WHAT IS NEEDED: All of the lines below are to be transcribed faithfully, with pictures excluded from the copy.

GIVEN DATA:
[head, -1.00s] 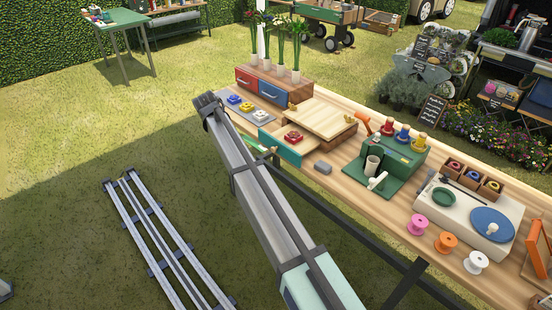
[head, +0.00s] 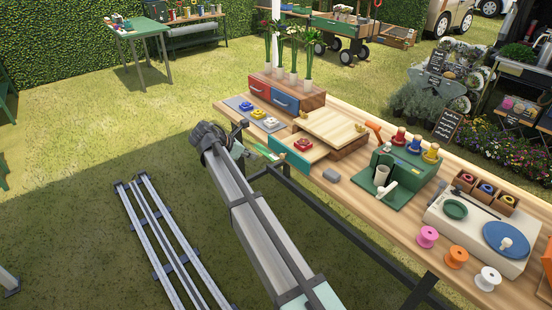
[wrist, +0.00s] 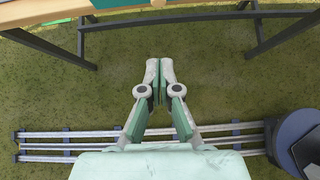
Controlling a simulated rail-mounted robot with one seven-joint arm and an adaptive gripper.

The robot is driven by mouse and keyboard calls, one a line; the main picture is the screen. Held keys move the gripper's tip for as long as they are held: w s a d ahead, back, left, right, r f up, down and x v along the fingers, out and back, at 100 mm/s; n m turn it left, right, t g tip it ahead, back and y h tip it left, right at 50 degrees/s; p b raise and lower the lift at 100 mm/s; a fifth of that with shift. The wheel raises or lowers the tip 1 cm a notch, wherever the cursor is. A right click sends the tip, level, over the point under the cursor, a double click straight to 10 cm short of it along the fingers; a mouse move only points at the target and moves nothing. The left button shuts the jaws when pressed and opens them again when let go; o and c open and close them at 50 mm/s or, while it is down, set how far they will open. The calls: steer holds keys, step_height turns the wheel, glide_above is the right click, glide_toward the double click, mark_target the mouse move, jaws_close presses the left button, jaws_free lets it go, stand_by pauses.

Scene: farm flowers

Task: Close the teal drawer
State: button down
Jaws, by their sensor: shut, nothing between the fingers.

EXPECTED OUTPUT:
[head, -1.00s] 
[head, +0.00s] 
[wrist, +0.00s] 
Controlling a simulated rail-mounted robot with one seven-joint arm and an adaptive gripper.

The robot is driven by mouse and keyboard calls, one a line; the main picture is the screen. Held keys move the gripper's tip for as long as they are held: w s a d ahead, back, left, right, r f up, down and x v along the fingers, out and back, at 100 mm/s; n m turn it left, right, t g tip it ahead, back and y h tip it left, right at 50 degrees/s; p b raise and lower the lift at 100 mm/s; a fifth of that with shift. The wheel raises or lowers the tip 1 cm a notch, wherever the cursor is. A right click sends the tip, level, over the point under the cursor, a double click straight to 10 cm short of it along the fingers; a mouse move only points at the target and moves nothing. The left button shuts the jaws when pressed and opens them again when let go; o and c open and close them at 50 mm/s or, while it is down, set how far they will open. The calls: steer holds keys, step_height turns the wheel, glide_above is the right click, glide_toward the double click, mark_target the mouse move, jaws_close presses the left button, jaws_free lets it go, stand_by pauses.

Scene: farm flowers

Task: Close the teal drawer
State: button down
Jaws, by their sensor: shut, nothing between the fingers.

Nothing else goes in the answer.